WILLIAM DONALDSON, aka Henry Root: Root isn't based on me: I'm a very bad letter writer. The idiocies you put in letters in your twenties are hair-raising - re-reading them causes sweating embarrassment. The last correspondence I had was with a schoolgirl aged 14 who started writing to Henry Root from her convent school. I was so frightened of her I took trouble over the replies. This was around 1980.

MICHAEL FRAYN, author: I write quite a lot of letters - I find it easier to express myself in writing. The fax has made writing letters more attractive: it has the speed and efficiency of the 19th century postal system.

BEVERLEY CUDDY, editor, Dogs Today magazine: Letter writing is alive and kicking - we get an enormous postbag, about 40 per cent of it from dogs.

KEITH FLETT, BT manager and newspaper correspondent: I suppose I must write about 30 letters a week, although I haven't counted.

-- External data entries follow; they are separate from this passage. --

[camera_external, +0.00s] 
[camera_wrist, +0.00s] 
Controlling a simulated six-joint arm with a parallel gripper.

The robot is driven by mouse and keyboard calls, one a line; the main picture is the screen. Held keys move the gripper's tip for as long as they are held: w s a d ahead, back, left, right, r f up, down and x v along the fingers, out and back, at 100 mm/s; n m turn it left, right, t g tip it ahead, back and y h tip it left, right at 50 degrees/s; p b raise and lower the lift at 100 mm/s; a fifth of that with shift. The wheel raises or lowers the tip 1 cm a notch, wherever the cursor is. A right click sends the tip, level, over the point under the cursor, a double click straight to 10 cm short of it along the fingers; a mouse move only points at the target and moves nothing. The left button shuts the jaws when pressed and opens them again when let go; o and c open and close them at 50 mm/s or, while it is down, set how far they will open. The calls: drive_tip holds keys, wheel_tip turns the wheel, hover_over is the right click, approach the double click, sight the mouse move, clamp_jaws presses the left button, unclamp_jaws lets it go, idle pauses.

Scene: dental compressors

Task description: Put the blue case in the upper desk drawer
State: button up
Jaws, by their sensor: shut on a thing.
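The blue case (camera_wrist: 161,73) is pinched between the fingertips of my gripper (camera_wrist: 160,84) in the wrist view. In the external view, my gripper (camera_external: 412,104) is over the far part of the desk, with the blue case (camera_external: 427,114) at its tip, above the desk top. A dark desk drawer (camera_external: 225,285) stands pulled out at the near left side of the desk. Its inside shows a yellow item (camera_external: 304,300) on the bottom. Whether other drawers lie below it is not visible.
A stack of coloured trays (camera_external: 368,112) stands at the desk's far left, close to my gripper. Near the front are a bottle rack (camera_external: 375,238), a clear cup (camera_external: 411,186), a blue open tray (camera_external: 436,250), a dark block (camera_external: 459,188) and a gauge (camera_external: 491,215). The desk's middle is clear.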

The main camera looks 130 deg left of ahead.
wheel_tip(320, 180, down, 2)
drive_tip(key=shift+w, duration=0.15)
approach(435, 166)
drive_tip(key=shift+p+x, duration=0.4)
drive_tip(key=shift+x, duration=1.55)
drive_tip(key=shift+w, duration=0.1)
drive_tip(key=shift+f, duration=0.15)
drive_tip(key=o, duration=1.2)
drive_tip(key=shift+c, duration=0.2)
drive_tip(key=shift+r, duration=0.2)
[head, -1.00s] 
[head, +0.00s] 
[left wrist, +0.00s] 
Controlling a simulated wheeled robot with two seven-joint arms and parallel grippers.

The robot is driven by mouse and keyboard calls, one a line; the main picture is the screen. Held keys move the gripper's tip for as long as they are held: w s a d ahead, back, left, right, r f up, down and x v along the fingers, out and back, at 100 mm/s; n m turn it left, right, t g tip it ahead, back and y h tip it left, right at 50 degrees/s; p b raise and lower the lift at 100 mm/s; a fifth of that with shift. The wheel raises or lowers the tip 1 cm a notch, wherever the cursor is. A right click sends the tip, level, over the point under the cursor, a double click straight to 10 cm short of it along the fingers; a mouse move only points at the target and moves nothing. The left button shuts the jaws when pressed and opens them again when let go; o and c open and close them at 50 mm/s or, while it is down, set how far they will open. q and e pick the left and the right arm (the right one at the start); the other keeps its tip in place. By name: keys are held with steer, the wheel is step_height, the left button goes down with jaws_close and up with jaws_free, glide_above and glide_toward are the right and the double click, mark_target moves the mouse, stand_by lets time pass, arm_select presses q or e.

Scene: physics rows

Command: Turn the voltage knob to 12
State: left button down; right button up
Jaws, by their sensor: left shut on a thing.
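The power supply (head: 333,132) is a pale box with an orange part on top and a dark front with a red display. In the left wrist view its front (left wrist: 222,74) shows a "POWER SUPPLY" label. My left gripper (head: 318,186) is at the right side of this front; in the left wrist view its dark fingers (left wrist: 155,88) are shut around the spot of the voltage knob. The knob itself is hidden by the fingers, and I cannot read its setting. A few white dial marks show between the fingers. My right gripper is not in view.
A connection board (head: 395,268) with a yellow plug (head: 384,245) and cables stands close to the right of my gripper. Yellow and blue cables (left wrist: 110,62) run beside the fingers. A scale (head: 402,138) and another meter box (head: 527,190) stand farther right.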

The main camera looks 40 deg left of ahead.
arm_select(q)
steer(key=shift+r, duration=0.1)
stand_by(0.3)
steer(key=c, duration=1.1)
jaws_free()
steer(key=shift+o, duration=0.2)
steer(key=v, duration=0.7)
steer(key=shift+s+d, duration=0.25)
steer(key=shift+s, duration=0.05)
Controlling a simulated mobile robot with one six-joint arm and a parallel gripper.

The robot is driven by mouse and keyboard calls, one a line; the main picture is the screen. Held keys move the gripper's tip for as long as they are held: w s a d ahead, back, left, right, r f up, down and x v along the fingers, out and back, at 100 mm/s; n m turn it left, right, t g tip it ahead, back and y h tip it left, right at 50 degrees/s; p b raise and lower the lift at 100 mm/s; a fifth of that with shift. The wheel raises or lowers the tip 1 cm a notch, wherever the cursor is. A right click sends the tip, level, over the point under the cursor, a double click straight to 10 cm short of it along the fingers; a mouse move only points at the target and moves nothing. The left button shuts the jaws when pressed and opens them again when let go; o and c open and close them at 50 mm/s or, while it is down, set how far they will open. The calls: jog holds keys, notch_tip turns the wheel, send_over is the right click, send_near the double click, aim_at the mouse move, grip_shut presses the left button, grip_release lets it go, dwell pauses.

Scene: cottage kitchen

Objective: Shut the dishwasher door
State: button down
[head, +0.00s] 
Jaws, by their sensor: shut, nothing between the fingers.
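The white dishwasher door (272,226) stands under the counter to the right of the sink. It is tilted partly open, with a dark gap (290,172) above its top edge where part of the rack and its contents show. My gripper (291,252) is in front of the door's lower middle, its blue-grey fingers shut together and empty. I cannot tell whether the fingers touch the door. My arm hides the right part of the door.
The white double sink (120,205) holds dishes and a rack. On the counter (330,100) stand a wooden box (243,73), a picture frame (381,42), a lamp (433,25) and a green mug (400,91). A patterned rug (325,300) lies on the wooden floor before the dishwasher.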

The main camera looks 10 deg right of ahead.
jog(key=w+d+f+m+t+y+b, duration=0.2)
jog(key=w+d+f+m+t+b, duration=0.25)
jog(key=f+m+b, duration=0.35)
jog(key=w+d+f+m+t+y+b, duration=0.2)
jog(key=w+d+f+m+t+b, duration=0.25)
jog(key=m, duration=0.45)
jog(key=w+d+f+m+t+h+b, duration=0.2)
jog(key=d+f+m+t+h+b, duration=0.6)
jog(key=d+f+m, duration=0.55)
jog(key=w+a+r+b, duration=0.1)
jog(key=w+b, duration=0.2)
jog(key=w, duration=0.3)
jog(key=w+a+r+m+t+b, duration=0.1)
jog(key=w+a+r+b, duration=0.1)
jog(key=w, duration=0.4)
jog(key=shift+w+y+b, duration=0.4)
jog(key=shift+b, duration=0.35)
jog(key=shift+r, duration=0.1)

Some people can't understand how I can find the time, but the fact is that each one only takes me about five minutes or so. I write love letters too if I've got time - well, I suppose they're kind of personal-political discussions really. But now that my girlfriend has moved to a flat about 10 minutes from where I live there's no point really.

MARK RANKIN, soldier: Yes I do. I wrote a lot in the Falklands because there was a lot of time to fill, and there weren't any phones. Receiving letters affects a soldier's morale enormously.

BROTHER ROGER, monk: Well, at the moment I'm surrounded by about 3,000 Christmas cards, but I don't suppose that counts. Oh dear, I really don't know how many letters I write a week: I suppose it must be about half a dozen. Yes of course I use the phone: contrary to popular belief monks are citizens in the latter part of the 20th century.